Un jour avant notre départ d'Auvergne nous apprenons que le train du Montenvers est en maintenance. Nous partirons à pieds de Chamonix jusqu'à Leschaux. Après avoir pris notre temps et arrivons en milieu d'après midi au refuge. Peu de temps après nous voyons d'autres personnes remonter le glacier de Leschaux. Trois choisirons l'option bivouac à la rimaye du Croz, deux Anglais nous rejoignent, et deux autres vont vers l'éperon Walker faire la Gousseaut-Desmaison. Les Anglais ont choisi le même itinéraire que nous.
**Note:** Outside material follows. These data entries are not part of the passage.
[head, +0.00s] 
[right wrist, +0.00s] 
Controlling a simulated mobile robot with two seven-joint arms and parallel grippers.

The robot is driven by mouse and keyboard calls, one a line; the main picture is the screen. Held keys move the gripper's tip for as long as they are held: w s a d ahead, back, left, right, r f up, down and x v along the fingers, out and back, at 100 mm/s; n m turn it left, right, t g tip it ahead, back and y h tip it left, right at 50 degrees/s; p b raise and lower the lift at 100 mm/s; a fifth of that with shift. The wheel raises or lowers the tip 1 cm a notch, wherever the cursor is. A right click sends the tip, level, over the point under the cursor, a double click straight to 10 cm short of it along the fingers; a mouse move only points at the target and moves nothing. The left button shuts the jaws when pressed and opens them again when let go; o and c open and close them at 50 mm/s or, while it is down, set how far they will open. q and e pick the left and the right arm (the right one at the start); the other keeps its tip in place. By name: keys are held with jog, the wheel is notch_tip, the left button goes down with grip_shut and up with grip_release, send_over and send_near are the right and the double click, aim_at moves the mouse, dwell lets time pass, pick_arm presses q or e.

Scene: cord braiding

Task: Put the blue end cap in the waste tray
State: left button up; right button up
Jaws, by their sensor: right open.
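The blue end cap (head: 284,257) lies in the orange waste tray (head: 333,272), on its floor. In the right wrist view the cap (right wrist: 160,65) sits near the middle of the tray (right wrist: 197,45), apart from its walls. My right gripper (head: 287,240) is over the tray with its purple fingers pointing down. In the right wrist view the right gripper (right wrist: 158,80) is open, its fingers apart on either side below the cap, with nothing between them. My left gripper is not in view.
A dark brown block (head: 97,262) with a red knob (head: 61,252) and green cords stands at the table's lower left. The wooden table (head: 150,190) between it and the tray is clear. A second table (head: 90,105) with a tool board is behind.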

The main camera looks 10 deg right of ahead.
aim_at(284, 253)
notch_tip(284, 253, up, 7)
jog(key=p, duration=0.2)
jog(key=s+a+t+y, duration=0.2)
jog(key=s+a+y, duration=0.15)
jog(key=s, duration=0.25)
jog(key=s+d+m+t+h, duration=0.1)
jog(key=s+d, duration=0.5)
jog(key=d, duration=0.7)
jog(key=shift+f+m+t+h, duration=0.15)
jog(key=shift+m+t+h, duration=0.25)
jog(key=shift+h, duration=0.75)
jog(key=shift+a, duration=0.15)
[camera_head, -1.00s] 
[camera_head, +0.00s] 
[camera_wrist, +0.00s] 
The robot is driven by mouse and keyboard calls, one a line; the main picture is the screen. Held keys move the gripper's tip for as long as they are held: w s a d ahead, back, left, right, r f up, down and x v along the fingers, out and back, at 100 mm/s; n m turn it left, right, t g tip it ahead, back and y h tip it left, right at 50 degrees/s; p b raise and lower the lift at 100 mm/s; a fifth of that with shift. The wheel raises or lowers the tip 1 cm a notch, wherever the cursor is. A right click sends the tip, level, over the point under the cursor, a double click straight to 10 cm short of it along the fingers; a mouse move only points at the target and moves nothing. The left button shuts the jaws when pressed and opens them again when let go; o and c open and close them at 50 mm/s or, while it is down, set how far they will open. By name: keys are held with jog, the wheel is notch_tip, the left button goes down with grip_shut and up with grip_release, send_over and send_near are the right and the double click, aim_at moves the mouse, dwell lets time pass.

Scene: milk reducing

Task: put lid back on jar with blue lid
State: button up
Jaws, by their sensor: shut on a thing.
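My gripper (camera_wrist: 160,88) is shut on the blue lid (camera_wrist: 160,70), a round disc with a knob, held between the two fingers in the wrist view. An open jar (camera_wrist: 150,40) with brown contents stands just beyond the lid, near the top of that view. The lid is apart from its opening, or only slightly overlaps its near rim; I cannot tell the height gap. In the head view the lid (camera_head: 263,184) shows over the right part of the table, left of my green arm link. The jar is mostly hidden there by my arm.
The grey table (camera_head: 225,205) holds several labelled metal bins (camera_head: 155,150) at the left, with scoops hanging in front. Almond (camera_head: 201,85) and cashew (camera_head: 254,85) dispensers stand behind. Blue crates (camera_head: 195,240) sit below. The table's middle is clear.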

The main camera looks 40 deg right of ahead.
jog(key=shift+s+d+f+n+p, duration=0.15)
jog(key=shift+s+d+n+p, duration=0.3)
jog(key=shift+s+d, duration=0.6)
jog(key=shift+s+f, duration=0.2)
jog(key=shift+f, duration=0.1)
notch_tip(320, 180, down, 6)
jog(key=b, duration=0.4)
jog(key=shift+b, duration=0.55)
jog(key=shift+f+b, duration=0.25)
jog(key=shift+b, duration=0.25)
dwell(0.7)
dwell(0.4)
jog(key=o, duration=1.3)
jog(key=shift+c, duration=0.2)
Nous nous levons à 2h30. D'un pas décidé nous cherchons à être les premiers dans la voie. Les english partis en mode sac à main nous devancent à la rimaye où nous croisons la cordée de 3 qui a bivouaqué. J'ai anormalement les jambes lourdes depuis le début de l'approche et je me sens mou... Nous passons la rimaye. Gaylord arrivé en bout de corde fait relais dans la glace. On sort le second brin de corde et je démarre, il fait encore nuit noire. J'arrive dans une goulotte à 70° qui n'a rien d'impressionnant sauf qu'au bout de quelques mètres je touche le granit avec mes lames de piolet! Mon dernier point est loin derrière moi à environ 30m... J'avance et me retrouve dans du sucre plaqué sur le rocher, je ne trouve rien pour me protéger et grimpe sur des œufs de peur de désancrer mes piolets qui ne servent plus qu'à m'équilibrer... Gaylord grogne dans la pénombre parce que ça va trop lentement! Je rejoins la bonne glace de goulotte et ancre mes piolets solidement, un relais sur piton se présente à moi. Le leader de la cordée de 3 arrive aussi au relais. Soudainement nous entendons des chutes de pierres dans la pénombre déclenchées par nos deux Anglais au dessus de nous, je me colle de dos contre le granit, les sifflements s'accentuent, se rapprochent. Le grimpeur à côté de moi reçoit un projectile sur le bras qui le cloue sur place et moi dans le dos. Mon sac absorbe la totalité du choc et je n'ai aucun mal. Par contre le gaillard à côté de moi déguste méchamment, rien de cassé mais probablement une sévère contusion. Gaylord passe devant et nous rentrons dans la face.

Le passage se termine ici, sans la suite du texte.